-- Begin Exercise inputs --

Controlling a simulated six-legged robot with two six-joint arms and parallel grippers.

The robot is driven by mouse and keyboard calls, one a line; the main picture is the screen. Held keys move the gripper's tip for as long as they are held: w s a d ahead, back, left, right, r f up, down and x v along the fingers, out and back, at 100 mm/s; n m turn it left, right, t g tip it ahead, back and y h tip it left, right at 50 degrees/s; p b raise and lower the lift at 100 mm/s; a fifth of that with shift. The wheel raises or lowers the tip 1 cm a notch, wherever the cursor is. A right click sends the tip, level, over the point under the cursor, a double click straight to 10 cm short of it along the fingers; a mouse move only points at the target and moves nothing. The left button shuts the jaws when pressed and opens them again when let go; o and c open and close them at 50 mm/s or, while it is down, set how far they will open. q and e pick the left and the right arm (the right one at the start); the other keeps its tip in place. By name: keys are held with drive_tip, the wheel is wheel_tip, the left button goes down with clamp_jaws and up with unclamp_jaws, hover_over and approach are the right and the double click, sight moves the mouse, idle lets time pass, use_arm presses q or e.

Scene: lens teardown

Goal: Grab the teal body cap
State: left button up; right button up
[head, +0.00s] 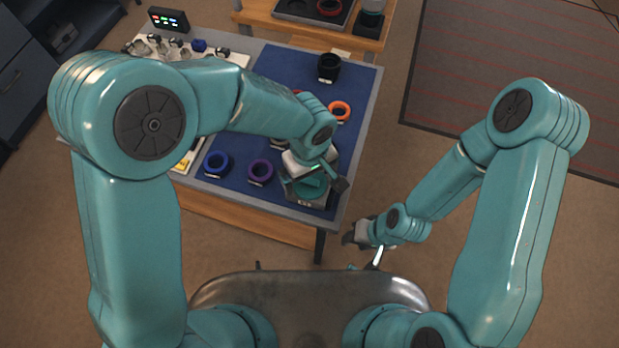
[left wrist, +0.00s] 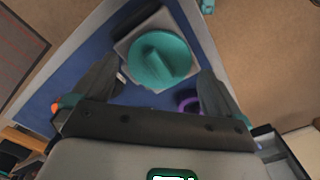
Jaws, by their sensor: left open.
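The teal body cap (left wrist: 160,56) is a round disc with a raised grip bar across its top. It sits on a grey square block (left wrist: 128,44) at the near right corner of the blue mat. In the head view the cap (head: 308,191) is partly hidden by my left gripper (head: 314,182). That gripper is open above the cap, and in the left wrist view its fingers stand apart on either side of the cap, with nothing held. My right gripper (head: 361,240) hangs off the table to the right; its jaw opening is unclear.
On the blue mat (head: 280,75) are a blue ring (head: 217,164), a purple ring (head: 260,172), an orange ring (head: 340,111) and a black cylinder (head: 329,67). A small display (head: 168,19) stands at the back left. A wooden bench (head: 262,17) stands behind.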

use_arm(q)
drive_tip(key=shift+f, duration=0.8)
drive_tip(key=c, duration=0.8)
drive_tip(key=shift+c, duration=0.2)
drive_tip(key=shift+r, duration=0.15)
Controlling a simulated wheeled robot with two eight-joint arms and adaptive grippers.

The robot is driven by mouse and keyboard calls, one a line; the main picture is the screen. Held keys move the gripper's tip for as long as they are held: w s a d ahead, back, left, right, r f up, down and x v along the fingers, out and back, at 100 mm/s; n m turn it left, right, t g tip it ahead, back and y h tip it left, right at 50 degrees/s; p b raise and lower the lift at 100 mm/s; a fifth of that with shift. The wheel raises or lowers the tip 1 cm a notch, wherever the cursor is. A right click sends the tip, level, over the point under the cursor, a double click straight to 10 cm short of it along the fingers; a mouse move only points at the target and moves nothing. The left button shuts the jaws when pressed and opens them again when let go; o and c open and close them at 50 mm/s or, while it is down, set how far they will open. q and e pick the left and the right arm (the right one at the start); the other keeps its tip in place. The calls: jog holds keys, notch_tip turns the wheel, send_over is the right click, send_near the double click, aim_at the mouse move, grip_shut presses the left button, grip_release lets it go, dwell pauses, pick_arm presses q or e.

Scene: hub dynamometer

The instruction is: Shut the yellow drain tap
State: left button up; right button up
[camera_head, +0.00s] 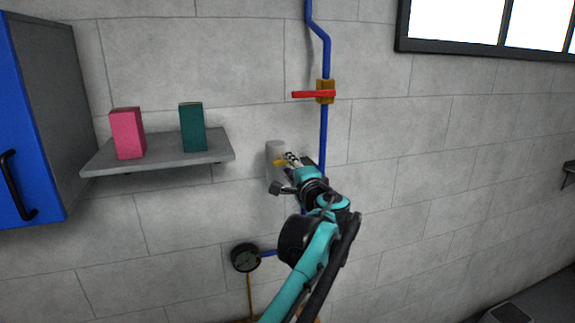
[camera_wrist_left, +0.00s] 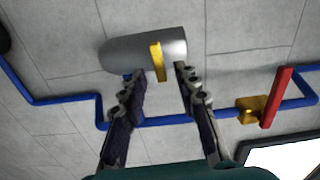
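The yellow drain tap (camera_wrist_left: 158,62) is a short flat yellow lever on a grey cylinder (camera_wrist_left: 120,52) in the left wrist view. The lever lies across the cylinder's long axis. In the head view the grey cylinder (camera_head: 275,149) is on the wall, and a bit of the yellow lever (camera_head: 280,163) shows beside my fingers. My left gripper (camera_wrist_left: 159,72) is open, with one finger on each side of the lever's end in the wrist view. I cannot tell whether a finger touches it. In the head view my left gripper (camera_head: 291,159) partly hides the tap. My right gripper is not in view.
A blue pipe (camera_head: 324,135) with a red-handled valve (camera_head: 314,94) runs up the wall right of the tap. A grey shelf (camera_head: 160,152) with a pink box (camera_head: 127,133) and a green box (camera_head: 192,127) is to the left. A round black gauge (camera_head: 245,257) is below.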

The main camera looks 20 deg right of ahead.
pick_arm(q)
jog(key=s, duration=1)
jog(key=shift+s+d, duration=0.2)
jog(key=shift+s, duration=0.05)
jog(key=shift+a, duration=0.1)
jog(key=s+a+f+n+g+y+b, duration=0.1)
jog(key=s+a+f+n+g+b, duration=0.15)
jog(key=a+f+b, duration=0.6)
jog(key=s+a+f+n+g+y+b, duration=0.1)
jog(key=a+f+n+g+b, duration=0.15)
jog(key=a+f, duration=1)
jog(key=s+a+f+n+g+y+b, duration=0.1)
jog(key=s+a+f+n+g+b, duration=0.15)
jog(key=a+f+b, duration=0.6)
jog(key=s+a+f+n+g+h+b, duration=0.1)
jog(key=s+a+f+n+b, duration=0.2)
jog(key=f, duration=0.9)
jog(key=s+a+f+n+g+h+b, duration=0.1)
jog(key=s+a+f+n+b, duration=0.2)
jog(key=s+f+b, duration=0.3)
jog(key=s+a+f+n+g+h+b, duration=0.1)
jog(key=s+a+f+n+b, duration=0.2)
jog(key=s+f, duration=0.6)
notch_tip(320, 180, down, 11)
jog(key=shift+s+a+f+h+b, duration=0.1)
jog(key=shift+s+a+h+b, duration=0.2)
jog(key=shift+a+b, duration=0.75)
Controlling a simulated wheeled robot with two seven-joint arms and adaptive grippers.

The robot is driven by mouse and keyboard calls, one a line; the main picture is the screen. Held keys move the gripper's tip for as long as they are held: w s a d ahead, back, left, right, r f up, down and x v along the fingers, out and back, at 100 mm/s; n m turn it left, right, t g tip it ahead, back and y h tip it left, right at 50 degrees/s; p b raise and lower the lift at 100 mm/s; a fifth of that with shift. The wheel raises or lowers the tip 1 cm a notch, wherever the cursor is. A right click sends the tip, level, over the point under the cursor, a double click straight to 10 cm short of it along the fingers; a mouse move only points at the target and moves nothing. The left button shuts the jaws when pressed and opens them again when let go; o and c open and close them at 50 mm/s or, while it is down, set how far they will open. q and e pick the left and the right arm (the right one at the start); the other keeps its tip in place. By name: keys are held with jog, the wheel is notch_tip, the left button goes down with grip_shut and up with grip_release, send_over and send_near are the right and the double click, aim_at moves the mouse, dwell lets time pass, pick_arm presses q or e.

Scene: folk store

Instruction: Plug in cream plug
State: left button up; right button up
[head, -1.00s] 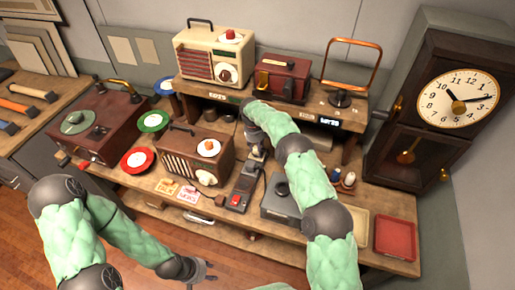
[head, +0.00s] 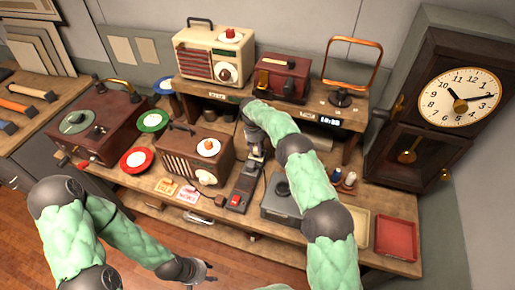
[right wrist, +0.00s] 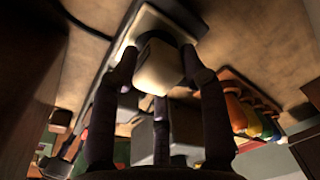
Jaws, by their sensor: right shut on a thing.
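The cream plug (right wrist: 160,66) is a pale block between the fingertips of my right gripper (right wrist: 160,75), which is shut on it. A pale plate with a dark round area lies right behind the plug in the right wrist view; I cannot tell whether the plug is seated in it. In the head view, my right gripper (head: 256,153) points down at the far end of the dark power strip (head: 244,186), which has a red switch near its front end. My left gripper (head: 207,274) is open and empty, low in front of the bench.
A brown radio (head: 197,158) stands left of the strip, and a grey box (head: 283,199) with a dark knob stands to its right. A shelf with a cream radio (head: 213,55) rises behind. Small bottles, a red tray (head: 396,238) and a tall clock (head: 458,97) are further right.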

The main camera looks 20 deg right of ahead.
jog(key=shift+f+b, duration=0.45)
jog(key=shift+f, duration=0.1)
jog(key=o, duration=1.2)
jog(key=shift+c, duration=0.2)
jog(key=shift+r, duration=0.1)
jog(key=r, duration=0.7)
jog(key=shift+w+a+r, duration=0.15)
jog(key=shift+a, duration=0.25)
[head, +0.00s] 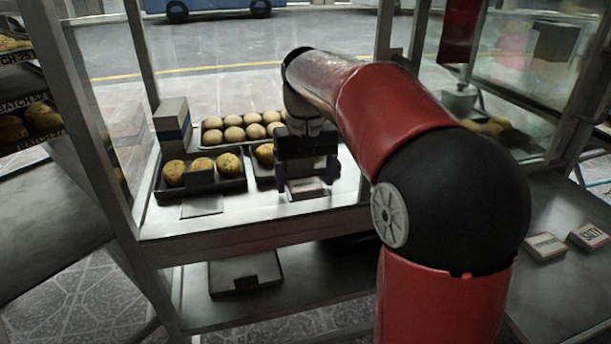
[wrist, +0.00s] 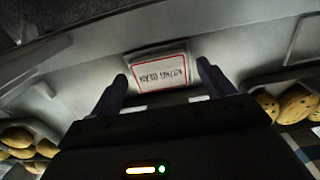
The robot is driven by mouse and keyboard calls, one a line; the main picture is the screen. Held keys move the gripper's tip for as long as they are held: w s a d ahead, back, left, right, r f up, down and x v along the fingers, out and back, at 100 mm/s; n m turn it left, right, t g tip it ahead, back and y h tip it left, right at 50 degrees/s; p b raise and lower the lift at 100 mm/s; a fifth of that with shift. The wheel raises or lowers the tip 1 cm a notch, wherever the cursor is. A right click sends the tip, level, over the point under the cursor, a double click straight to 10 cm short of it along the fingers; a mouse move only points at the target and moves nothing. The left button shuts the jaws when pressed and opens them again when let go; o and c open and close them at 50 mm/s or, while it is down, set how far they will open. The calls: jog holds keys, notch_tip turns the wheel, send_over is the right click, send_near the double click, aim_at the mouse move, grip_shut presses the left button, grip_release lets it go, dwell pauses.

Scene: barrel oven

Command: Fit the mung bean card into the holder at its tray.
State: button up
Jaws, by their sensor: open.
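The mung bean card (wrist: 160,72), white with a red border, shows its lettering upside down in the wrist view. In the head view the card (head: 307,187) is at the front of the display counter, before a partly hidden tray (head: 262,182). A pale grey edge (wrist: 131,64) shows around the card, probably its holder; I cannot tell whether the card is fully seated. My gripper (head: 305,178) is open and points down at the card. Its fingertips (wrist: 161,70) stand apart on either side of the card, with visible gaps and no clear contact.
A tray with buns (head: 240,157) stands at the left, with a blank plate (head: 201,207) before it. A tray of round buns (head: 205,141) is behind. A box (head: 173,125) stands back left. Two cards (head: 545,247) (head: 588,236) lie on the right counter. Posts frame the counter.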

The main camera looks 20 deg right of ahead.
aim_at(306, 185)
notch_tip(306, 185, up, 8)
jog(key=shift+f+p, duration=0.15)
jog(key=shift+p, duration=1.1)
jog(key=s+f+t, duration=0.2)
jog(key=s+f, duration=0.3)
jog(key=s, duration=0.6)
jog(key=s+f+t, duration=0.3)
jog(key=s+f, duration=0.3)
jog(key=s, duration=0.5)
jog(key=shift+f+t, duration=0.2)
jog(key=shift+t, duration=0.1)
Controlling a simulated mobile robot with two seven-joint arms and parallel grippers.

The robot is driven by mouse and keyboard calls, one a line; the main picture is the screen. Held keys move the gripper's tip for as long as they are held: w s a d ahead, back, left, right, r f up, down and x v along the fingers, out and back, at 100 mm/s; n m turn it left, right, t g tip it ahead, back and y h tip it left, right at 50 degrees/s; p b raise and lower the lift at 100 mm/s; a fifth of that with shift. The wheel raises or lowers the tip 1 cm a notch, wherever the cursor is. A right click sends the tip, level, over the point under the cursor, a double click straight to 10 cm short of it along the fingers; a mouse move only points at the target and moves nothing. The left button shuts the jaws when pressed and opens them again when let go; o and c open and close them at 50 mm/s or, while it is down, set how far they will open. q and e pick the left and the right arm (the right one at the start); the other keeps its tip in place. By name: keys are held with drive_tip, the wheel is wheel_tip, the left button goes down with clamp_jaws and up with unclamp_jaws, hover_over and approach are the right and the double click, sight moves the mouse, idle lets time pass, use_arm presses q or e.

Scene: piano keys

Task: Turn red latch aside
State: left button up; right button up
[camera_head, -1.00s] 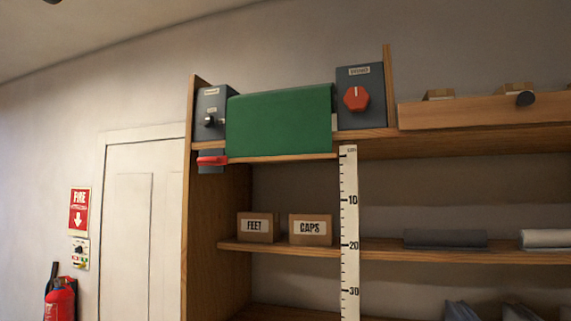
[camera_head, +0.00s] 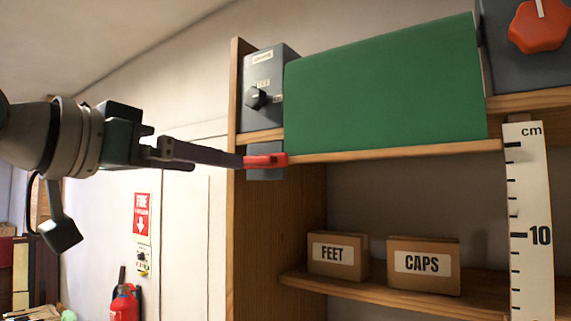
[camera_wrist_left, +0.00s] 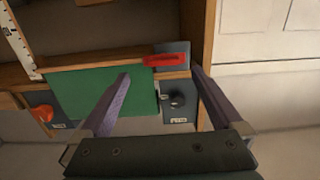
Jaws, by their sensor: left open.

-- End Exercise inputs --

→ **Task statement**: Copy nothing outside the span: please output the lines from the one with "[camera_head, -1.00s]" through the end of the entries above, and skip the pictures.

→ **The result**:
[camera_head, -1.00s] 
[camera_head, +0.00s] 
[camera_wrist_left, +0.00s] 
Jaws, by their sensor: left open.

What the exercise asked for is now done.